5. Divide la masa en dos partes iguales. Coge una de ellas y dale forma de cilindro con la mano. Así entrará fácilmente en la churrera.
6. Abre la churrera, cárgala y tápala. Recuerda que para que funcione es necesario que la parte dentada de la varilla quede mirando hacia el mango.
7. Pon una sartén a fuego vivo con una buena cantidad de aceite: los churros tienen que flotar.
8. Para saber si el aceite está bien caliente, echa una bolita de masa en la sartén, en cuanto flote y comience a espumear, estará listo. Es importante que el aceite esté bien caliente para que el churro mantenga la forma y para que no quede aceitoso.
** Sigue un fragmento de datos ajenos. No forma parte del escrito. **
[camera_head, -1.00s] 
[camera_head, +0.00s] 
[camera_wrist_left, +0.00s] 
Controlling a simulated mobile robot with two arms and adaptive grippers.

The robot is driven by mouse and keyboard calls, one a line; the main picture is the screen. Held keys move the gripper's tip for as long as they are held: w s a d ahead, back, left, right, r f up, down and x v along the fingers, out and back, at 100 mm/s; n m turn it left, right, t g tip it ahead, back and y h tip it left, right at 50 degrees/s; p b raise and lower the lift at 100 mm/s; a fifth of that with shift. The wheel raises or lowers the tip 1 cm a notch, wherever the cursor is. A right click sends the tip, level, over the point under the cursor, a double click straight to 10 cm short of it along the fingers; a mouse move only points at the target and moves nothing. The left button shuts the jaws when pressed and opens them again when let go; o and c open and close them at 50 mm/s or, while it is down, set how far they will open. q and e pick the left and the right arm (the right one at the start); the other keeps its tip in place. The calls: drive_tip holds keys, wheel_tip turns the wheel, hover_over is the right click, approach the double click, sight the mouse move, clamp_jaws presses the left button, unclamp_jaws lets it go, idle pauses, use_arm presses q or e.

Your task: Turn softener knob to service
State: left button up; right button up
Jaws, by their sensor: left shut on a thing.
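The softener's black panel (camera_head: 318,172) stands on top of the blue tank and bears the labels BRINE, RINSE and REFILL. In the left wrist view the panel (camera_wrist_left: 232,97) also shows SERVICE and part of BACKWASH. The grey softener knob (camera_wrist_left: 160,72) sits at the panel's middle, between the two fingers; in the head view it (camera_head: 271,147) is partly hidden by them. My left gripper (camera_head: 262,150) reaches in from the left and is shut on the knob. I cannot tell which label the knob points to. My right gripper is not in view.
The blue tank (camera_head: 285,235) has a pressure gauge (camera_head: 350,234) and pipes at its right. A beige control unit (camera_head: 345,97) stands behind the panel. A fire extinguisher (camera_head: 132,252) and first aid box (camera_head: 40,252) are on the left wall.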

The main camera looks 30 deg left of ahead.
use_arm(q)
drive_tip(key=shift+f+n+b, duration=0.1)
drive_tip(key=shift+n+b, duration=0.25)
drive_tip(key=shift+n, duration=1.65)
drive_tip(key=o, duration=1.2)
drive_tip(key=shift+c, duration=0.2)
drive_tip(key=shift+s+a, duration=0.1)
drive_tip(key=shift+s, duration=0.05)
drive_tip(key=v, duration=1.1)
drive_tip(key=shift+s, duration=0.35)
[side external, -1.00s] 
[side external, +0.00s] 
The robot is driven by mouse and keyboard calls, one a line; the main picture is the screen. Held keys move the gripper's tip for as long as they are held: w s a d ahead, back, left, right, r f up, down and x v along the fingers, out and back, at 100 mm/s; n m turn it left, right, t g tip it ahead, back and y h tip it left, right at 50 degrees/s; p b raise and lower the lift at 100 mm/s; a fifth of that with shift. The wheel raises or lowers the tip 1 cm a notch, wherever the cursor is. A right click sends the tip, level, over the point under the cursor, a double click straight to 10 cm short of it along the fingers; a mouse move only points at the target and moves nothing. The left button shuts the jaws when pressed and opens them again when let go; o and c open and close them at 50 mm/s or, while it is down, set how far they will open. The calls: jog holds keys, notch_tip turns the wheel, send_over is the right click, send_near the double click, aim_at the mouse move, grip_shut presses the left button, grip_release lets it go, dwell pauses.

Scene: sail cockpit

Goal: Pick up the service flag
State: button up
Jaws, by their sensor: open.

9. Con la churrera puedes ir echando, uno a uno, los churros en la sartén. Si no te sientes seguro, forma los churros sobre una hoja de papel de hornear, rectos, en forma de gota o en espiral, como más te guste. Cógelos con la mano y llévalos a la sartén.
10. El aceite no tiene que llegar a humear, si ves que gana demasiada temperatura, bájale un punto a la cocina. Con unas pinzas o un par de tenedores, dale vueltas a los churros para que se frían bien por todas sus caras. Cuando estén bien dorados, sácalos a un plato con papel absorbente.
11. En cuanto puedas tocarlos sin quemarte, a por ellos. Rocíalos generosamente con azúcar, sumérgelos en chocolate o en café con leche, o así, solos. Prueba y ya dirás si tengo o no razón.